**GIVEN REQUEST**
Extract the listing below in full, unchanged.

**SUPPLIED INFORMATION**
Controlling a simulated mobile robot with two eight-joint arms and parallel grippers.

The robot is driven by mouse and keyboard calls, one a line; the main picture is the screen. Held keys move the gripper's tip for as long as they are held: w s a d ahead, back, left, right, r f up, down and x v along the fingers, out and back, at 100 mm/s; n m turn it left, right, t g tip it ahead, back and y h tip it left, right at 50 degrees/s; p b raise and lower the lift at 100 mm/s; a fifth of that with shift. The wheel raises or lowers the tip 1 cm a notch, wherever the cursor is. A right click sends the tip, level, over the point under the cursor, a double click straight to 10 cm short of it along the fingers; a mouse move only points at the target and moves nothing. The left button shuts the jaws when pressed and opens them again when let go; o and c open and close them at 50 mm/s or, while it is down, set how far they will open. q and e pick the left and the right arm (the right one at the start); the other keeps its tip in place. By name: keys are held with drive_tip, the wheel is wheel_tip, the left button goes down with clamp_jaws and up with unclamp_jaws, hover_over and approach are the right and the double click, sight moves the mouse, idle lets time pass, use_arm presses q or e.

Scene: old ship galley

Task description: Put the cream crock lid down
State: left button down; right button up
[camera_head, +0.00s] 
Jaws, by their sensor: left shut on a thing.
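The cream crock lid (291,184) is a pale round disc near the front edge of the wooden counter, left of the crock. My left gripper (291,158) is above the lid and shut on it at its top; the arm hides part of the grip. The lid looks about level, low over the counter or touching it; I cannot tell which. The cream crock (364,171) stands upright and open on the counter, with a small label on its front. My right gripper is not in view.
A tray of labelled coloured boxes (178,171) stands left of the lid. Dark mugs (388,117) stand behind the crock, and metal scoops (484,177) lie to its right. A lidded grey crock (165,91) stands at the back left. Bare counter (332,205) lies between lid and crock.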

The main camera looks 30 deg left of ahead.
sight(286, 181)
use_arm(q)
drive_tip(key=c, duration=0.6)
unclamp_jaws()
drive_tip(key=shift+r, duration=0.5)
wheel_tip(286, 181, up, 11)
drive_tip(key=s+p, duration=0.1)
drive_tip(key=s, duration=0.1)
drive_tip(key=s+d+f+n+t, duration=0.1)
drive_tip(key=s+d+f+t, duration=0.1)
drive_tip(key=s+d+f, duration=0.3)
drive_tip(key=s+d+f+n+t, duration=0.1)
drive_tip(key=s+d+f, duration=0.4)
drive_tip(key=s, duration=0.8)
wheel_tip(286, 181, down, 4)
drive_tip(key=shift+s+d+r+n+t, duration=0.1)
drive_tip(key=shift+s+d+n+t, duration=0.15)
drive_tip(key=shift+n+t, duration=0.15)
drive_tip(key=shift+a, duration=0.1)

**SOLUTION TO THE PROBLEM**
Controlling a simulated mobile robot with two eight-joint arms and parallel grippers.

The robot is driven by mouse and keyboard calls, one a line; the main picture is the screen. Held keys move the gripper's tip for as long as they are held: w s a d ahead, back, left, right, r f up, down and x v along the fingers, out and back, at 100 mm/s; n m turn it left, right, t g tip it ahead, back and y h tip it left, right at 50 degrees/s; p b raise and lower the lift at 100 mm/s; a fifth of that with shift. The wheel raises or lowers the tip 1 cm a notch, wherever the cursor is. A right click sends the tip, level, over the point under the cursor, a double click straight to 10 cm short of it along the fingers; a mouse move only points at the target and moves nothing. The left button shuts the jaws when pressed and opens them again when let go; o and c open and close them at 50 mm/s or, while it is down, set how far they will open. q and e pick the left and the right arm (the right one at the start); the other keeps its tip in place. By name: keys are held with drive_tip, the wheel is wheel_tip, the left button goes down with clamp_jaws and up with unclamp_jaws, hover_over and approach are the right and the double click, sight moves the mouse, idle lets time pass, use_arm presses q or e.

Scene: old ship galley

Task description: Put the cream crock lid down
State: left button down; right button up
[camera_head, +0.00s] 
Jaws, by their sensor: left shut on a thing.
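The cream crock lid (291,184) is a pale round disc near the front edge of the wooden counter, left of the crock. My left gripper (291,158) is above the lid and shut on it at its top; the arm hides part of the grip. The lid looks about level, low over the counter or touching it; I cannot tell which. The cream crock (364,171) stands upright and open on the counter, with a small label on its front. My right gripper is not in view.
A tray of labelled coloured boxes (178,171) stands left of the lid. Dark mugs (388,117) stand behind the crock, and metal scoops (484,177) lie to its right. A lidded grey crock (165,91) stands at the back left. Bare counter (332,205) lies between lid and crock.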

The main camera looks 30 deg left of ahead.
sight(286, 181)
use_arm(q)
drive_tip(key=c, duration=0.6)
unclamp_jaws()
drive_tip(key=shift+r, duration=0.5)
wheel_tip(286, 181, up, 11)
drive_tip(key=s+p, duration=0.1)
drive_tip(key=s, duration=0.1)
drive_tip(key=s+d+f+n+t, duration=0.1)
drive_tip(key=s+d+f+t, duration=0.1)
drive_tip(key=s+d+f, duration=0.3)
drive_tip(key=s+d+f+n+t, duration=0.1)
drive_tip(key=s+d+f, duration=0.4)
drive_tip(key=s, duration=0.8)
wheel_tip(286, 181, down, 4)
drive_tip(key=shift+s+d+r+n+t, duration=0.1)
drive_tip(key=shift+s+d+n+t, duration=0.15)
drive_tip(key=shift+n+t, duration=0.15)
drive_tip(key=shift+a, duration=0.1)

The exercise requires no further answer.